- [Exercise details]:
Copy out every line that contains "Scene".

- [Given information]:
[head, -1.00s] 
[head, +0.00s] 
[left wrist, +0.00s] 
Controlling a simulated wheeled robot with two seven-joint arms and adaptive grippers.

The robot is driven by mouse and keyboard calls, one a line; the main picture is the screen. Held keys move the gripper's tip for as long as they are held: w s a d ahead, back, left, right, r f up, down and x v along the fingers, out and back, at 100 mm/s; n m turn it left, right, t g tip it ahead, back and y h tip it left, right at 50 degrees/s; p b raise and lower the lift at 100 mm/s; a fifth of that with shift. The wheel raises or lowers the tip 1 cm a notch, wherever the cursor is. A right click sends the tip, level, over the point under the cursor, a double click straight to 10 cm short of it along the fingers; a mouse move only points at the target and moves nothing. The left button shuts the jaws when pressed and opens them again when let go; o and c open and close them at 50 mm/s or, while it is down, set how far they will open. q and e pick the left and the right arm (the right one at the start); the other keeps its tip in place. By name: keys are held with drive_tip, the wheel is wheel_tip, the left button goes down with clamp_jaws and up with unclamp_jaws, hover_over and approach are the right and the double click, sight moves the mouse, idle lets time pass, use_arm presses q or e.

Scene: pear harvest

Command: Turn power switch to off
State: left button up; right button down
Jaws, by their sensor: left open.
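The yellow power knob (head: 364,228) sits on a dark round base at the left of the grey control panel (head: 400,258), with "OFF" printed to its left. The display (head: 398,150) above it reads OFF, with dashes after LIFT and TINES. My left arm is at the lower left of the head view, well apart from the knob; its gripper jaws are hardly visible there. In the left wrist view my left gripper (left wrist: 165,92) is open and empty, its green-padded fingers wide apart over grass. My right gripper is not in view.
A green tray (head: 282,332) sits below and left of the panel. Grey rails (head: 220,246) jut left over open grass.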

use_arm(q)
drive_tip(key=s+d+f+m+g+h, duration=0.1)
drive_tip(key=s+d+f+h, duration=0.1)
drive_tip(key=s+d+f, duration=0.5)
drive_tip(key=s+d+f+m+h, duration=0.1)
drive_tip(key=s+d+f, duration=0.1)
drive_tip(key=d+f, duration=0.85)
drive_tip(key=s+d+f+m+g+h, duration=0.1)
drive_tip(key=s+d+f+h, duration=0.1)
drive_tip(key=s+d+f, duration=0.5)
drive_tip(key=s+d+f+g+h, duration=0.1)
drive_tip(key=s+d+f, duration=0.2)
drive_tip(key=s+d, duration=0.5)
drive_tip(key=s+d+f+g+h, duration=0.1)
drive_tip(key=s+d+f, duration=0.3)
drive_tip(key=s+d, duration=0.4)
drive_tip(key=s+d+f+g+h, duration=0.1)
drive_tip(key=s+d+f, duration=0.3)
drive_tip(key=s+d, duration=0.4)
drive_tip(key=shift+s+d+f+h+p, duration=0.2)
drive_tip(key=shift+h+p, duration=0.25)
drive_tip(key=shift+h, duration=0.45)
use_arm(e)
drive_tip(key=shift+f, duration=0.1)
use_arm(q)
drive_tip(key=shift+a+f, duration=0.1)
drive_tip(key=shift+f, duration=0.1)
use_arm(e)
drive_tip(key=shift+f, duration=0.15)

==

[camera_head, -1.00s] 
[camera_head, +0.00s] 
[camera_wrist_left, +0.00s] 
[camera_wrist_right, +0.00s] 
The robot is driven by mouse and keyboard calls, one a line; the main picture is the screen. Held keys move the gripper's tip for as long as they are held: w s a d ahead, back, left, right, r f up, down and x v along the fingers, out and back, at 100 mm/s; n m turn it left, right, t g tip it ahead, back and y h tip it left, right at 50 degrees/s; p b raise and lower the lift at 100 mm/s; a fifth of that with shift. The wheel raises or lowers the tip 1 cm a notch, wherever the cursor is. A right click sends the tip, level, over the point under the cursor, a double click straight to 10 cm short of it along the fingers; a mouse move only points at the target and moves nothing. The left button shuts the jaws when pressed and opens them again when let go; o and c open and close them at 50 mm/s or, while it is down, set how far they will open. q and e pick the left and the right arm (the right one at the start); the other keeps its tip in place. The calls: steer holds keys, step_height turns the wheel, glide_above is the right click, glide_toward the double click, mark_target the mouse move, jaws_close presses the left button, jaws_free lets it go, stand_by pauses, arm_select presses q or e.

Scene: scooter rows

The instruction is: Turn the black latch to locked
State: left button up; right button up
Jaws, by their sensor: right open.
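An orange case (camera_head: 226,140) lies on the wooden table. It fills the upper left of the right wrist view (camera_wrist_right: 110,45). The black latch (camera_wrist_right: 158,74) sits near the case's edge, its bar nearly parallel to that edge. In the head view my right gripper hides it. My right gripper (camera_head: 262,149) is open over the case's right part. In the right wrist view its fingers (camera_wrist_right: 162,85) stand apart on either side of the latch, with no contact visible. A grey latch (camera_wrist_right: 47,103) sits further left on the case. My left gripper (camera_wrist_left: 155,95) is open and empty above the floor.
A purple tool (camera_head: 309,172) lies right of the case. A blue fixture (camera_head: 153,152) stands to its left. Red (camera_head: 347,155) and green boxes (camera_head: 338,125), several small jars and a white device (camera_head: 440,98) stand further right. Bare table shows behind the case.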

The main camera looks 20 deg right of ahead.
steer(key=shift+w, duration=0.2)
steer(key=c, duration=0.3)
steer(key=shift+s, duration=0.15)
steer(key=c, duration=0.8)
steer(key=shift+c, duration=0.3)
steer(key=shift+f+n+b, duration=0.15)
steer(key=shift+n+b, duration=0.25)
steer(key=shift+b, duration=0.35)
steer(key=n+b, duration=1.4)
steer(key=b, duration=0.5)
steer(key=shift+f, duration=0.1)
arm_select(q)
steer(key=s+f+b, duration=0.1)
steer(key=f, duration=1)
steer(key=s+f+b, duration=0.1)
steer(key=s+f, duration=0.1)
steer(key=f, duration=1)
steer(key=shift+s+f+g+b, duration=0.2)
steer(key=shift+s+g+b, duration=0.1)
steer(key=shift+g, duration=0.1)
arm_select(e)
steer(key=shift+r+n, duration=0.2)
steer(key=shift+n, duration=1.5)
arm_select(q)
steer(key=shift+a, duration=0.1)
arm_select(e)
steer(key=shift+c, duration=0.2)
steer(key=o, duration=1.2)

--

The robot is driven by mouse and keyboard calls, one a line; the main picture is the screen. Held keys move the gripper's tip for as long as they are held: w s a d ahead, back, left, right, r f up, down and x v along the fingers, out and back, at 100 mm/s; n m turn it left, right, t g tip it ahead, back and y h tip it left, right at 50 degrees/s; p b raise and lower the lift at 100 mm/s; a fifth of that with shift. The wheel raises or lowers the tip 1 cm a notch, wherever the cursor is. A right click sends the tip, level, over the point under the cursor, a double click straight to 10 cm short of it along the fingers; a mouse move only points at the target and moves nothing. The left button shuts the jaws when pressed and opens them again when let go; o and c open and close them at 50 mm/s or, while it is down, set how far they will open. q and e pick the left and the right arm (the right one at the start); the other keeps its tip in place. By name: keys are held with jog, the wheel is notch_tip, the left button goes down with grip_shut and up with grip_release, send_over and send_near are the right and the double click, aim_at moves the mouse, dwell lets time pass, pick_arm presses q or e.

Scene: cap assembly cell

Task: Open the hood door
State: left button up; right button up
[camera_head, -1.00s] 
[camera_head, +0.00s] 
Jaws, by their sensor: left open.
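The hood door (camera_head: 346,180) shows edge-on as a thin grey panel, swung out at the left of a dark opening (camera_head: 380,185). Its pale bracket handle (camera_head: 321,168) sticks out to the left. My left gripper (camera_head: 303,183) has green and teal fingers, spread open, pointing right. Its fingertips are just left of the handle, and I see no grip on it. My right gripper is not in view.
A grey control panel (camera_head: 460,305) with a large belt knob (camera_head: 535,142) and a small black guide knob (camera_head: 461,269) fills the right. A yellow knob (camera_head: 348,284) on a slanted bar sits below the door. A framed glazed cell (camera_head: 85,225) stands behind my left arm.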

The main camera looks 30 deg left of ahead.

- [Solution below]:
Scene: pear harvest
Scene: scooter rows
Scene: cap assembly cell

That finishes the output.